Cara Mudah Mengidentifikasi / Menemukan Unsur - Unsur Cerita dan Latihan Mengidentifikasi / Menemukan Unsur-Unsur Cerita - Teman-teman tentu pernah mendapat tugas dari bapak / ibu guru disuruh untuk mencari atau mengidentifikasi unsur-unsur cerita dalam sebuah buku. Di antara kalian ada yang bisa dan ada pula yang belum bisa. Bagi kalian yang masih belum bisa menemukan atau mengidentifikasi unsur-unsur dalam cerita, pada kesempatan ini saya akan memberikan Cara Mudah Mengidentifikasi / Menemukan Unsur - Unsur Cerita dan Latihan Mengidentifikasi / Menemukan Unsur-Unsur Cerita.
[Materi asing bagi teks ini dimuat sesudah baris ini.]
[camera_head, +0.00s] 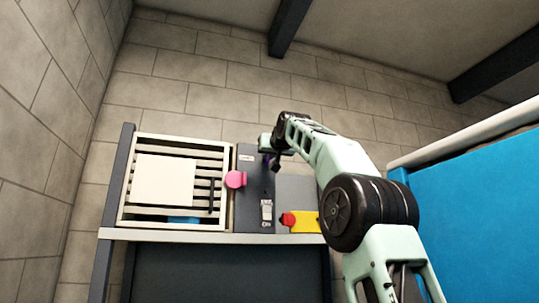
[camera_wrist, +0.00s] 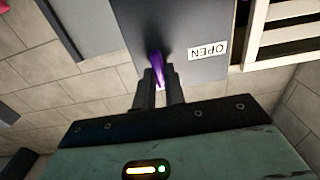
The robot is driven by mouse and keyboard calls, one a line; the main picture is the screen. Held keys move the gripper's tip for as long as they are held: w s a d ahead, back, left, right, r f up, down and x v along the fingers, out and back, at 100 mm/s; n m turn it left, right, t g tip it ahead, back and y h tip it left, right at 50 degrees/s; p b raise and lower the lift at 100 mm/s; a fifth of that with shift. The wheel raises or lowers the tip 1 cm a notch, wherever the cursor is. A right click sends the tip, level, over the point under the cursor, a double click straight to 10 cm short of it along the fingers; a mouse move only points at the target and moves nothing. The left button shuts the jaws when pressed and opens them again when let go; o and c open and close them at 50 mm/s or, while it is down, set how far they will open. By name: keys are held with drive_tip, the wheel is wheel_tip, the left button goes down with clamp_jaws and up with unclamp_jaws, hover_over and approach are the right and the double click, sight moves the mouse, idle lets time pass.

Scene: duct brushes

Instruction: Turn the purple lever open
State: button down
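The purple lever (camera_wrist: 157,68) projects from a grey panel (camera_wrist: 190,22) in the wrist view. My gripper (camera_wrist: 160,80) has its two dark fingers close together, one on each side of the lever, and appears shut on it.
A pink round knob (camera_head: 236,180) and a slatted cream box (camera_head: 165,182) are to the left. A blue surface (camera_head: 480,210) stands at right.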

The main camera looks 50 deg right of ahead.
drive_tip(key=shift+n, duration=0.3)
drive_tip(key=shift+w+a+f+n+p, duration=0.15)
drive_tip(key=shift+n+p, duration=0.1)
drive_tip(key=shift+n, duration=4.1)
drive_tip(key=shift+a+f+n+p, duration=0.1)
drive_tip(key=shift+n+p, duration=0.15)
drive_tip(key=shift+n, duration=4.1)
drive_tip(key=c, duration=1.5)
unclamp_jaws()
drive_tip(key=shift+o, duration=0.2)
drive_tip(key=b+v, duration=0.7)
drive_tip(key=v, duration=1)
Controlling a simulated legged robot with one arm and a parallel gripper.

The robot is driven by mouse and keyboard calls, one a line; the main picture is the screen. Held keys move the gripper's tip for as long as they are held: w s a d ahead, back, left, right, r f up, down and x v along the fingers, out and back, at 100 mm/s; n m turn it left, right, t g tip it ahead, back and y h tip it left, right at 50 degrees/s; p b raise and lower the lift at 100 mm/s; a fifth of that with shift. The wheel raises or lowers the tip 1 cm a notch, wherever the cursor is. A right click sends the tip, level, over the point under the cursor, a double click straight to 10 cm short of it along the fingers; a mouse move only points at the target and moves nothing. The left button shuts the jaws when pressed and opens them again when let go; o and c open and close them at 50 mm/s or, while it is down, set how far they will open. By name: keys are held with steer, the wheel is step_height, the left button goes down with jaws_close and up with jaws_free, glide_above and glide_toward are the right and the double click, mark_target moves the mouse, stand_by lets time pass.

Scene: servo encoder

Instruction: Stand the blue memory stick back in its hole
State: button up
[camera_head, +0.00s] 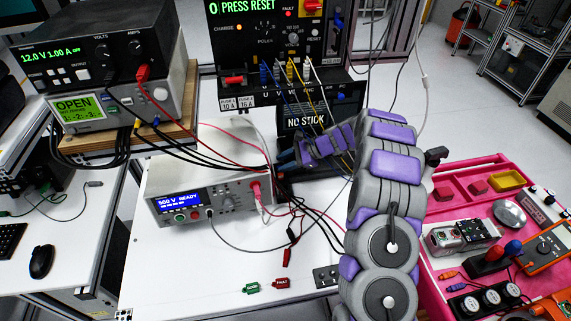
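My arm reaches up from the bottom. My gripper (287,159), at the left end of the purple-and-grey wrist, is small and dark in front of the black unit (316,97) whose display reads NO STICK. I cannot tell if its fingers are open or shut. A dark bluish patch shows at the fingertips; I cannot tell if it is the memory stick or part of the gripper. A small blue mark shows on the unit's right front, too small to identify. I cannot make out the stick's hole; my wrist covers part of the unit's lower front.
Blue, yellow and white leads hang in front of the black unit. A white tester (203,190) reading 500 V READY stands left of my gripper, with red and black cables around it. A pink tray (452,290) with tools is at right. The white table's front left is mostly clear.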

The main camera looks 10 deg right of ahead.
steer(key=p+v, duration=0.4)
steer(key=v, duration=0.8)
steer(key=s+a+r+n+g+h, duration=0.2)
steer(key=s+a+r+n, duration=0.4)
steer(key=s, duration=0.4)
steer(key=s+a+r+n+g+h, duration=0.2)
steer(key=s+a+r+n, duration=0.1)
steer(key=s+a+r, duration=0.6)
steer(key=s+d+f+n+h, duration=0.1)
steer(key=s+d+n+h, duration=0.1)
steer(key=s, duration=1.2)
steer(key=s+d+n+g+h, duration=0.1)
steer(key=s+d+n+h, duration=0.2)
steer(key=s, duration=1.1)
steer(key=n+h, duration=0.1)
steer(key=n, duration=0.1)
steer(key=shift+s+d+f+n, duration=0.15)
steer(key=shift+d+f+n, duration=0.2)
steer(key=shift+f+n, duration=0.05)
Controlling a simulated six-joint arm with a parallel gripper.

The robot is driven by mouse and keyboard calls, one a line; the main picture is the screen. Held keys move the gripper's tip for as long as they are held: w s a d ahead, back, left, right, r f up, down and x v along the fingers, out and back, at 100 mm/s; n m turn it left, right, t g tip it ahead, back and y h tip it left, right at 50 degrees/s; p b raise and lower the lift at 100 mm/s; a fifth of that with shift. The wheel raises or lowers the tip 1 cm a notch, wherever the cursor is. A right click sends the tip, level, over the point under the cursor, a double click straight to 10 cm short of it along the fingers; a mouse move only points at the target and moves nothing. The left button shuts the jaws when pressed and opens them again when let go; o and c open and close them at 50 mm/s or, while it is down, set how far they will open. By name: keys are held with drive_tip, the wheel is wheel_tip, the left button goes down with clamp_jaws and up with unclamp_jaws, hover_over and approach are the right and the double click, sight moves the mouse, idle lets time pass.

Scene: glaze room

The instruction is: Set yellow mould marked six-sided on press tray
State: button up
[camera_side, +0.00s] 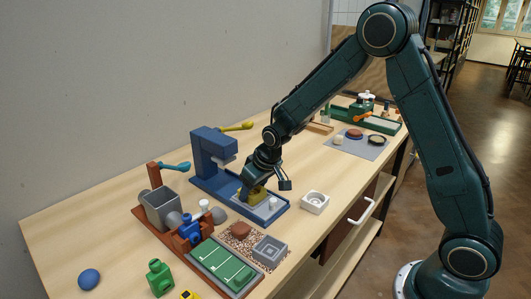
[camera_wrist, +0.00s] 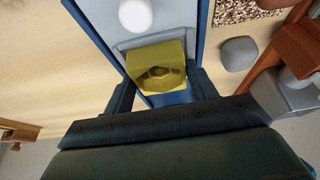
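The yellow mould (camera_wrist: 157,58) has a six-sided hollow in its face, seen in the wrist view. In the side view the yellow mould (camera_side: 257,194) is partly hidden by my gripper (camera_side: 258,190). My gripper (camera_wrist: 161,84) has one finger close against each side of the mould and looks shut on it. The mould is over the grey press tray (camera_side: 268,210), at the end nearer the blue press (camera_side: 212,160); I cannot tell whether it touches the tray. A white round piece (camera_wrist: 135,15) is on the tray beside the mould.
A white block (camera_side: 315,202) stands right of the press. A grey square mould (camera_side: 270,249), brown lump (camera_side: 241,230) and green panel (camera_side: 222,265) lie in front. A grey hopper (camera_side: 160,208) with a red frame stands left. Table at far left is mostly clear around a blue ball (camera_side: 89,279).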

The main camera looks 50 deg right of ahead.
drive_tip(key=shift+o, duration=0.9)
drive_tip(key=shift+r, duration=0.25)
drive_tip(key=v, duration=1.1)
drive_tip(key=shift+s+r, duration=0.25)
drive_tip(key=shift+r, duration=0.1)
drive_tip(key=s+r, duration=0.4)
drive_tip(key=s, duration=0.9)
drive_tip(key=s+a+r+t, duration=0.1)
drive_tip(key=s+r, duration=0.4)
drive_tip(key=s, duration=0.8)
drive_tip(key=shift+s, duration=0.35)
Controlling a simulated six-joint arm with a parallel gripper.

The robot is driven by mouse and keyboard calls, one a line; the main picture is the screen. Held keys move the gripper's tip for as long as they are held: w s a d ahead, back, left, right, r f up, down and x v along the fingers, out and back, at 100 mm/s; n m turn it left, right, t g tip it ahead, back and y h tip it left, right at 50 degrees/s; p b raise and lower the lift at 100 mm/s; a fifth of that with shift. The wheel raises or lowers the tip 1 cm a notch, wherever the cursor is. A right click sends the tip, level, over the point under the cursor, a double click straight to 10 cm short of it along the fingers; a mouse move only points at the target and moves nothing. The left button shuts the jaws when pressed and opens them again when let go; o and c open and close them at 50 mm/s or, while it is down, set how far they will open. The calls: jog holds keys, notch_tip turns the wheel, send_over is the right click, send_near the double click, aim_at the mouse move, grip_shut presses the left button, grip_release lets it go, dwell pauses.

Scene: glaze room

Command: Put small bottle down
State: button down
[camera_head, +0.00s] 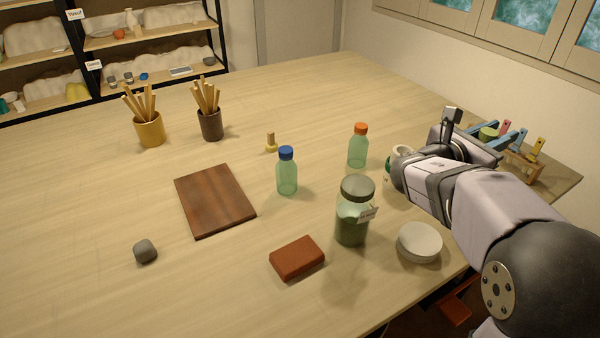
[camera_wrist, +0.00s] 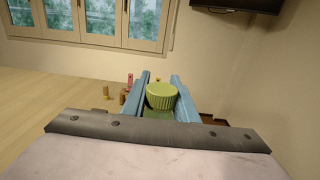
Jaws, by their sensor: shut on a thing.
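My gripper (camera_head: 499,133) reaches over the right side of the table. It also shows in the wrist view (camera_wrist: 160,78), its two blue fingers shut on a small bottle with a ribbed green cap (camera_wrist: 162,96). The cap of this small bottle also shows in the head view (camera_head: 488,133). Green shows below the cap in the wrist view, but most of the bottle's body is hidden. I cannot tell whether its base touches anything.
Green bottles with a blue cap (camera_head: 287,172) and an orange cap (camera_head: 358,147), a lidded jar (camera_head: 352,212) and a white disc (camera_head: 420,242) stand left of my arm. A brown board (camera_head: 214,199) and red block (camera_head: 297,259) lie further left. Handled tools (camera_head: 537,148) are beside my gripper.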

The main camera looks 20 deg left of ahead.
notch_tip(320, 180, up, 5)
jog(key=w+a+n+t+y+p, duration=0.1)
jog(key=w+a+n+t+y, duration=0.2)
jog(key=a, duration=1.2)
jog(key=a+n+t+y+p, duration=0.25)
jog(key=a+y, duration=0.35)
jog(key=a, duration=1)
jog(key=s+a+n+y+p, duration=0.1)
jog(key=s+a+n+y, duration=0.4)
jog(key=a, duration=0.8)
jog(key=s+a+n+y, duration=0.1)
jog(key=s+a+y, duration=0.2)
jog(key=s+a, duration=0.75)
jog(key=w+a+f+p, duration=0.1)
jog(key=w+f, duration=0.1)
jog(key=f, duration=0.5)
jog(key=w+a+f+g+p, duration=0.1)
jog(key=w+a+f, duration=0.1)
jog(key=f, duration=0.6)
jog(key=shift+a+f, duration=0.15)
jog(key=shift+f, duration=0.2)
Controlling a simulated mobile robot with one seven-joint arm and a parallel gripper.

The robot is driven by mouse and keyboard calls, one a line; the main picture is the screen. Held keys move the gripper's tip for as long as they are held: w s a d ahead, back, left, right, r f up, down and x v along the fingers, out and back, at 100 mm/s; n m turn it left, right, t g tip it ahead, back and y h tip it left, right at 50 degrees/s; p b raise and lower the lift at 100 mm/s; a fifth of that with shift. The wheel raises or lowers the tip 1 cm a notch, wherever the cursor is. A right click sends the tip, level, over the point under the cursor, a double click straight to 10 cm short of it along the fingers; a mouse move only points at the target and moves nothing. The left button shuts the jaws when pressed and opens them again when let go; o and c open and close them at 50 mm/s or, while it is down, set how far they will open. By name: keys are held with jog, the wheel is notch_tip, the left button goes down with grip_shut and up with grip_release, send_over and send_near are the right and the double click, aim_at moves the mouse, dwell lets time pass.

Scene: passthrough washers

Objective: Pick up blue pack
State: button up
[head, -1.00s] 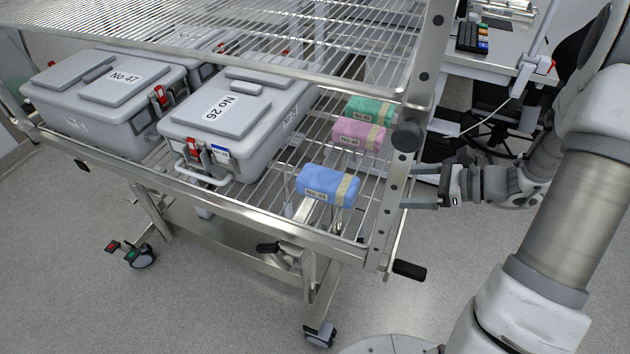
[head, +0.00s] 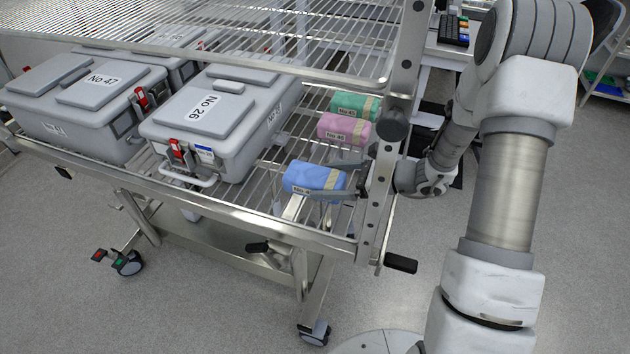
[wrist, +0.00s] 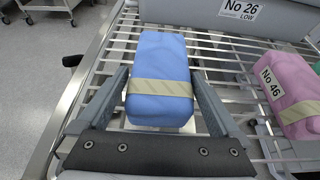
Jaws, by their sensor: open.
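The blue pack (head: 312,176) lies on the wire shelf of the metal rack, near the rack's right front corner. In the wrist view the blue pack (wrist: 160,70) has a beige band across its near end. My gripper (head: 335,178) reaches in from the right side of the rack. Its two fingers are open, one on each side of the pack's near end, as the wrist view of my gripper (wrist: 158,95) shows. A narrow gap seems to remain at the left finger; contact on the right side is hard to tell.
A pink pack (head: 341,130) and a green pack (head: 352,105) lie behind on the same shelf. Grey lidded boxes (head: 215,150) stand to the left. An upper wire shelf (head: 300,42) overhangs the back, and a rack post (head: 381,165) stands close to my gripper.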

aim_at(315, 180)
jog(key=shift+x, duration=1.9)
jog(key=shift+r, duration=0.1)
Cara Mudah Mengidentifikasi / Menemukan Unsur - Unsur Cerita dan Latihan Mengidentifikasi / Menemukan Unsur-Unsur Cerita |
Cara Mudah Mengidentifikasi / Menemukan Unsur-Unsur Cerita
Pada
saat kamu mendengarkan cerita atau pembacaan cerita, dapatkah kamu memahami
unsur-unsurnya? Apa saja unsur-unsur dalam sebuah cerita? Unsur-unsur cerita
dapat diidentifikasi melalui dua unsur, yaitu intrinsik dan ekstrinsik.
1. Unsur-Unsur Cerita
Untuk
memahami isi cerita yang didengar, kamu harus memerhatikan unsur-unsur
pembangun cerita tersebut. Unsur-unsur tersebut meliputi sebagai berikut.
a. Unsur
intrinsik, yaitu unsur pembangun cerita yang berasal dari dalam cerita itu
sendiri. Unsur ini meliputi sebagai berikut.
1) Tema,
artinya gagasan pokok cerita. Tema yang diangkat dalam cerita antara lain
kehidupan bermasyarakat, ketuhanan, kasih sayang, keagamaan, adat, budaya, dan
sebagainya.
2) Penokohan,
yaitu tokoh dan karakter tokoh-tokoh cerita. Jenis tokoh antara lain protagonis
(berwatak baik), antagonis (berwatak jahat), dan tritagonis (penengah).
3) Amanat,
pesan yang disampaikan pengarang kepada pendengar lewat cerita.
4) Setting,
yaitu tempat, suasana, dan waktu terjadinya cerita.
5) Alur,
merupakan rangkaian peristiwa yang membentuk cerita.
6) Sudut
pandang (point of view), yaitu cara pandang pengarang dalam menempatkan dirinya
dalam suatu cerita.
b.
Unsur ekstrinsik, yaitu unsur pembangun cerita yang berasal dari luar cerita. Namun,
unsur ini cukup memengaruhi cerita yang dibuat. Unsur ini meliputi nilai moral,
agama, sosial, budaya, pendidikan, dan ideologi yang melatarbelakangi kehidupan
pengarang.
2. Mengidentifikasikan Unsur-Unsur Cerita
Mengidentifikasi
berarti menguraikan atau menjelaskan secara rinci hal tau objek cerita yang
akan dikaji. Mengidentifikasi unsur cerita berarti menanggapi secara rinci
unsur-unsur cerita, baik unsur intrinsik maupun unsur ekstrinsiknya.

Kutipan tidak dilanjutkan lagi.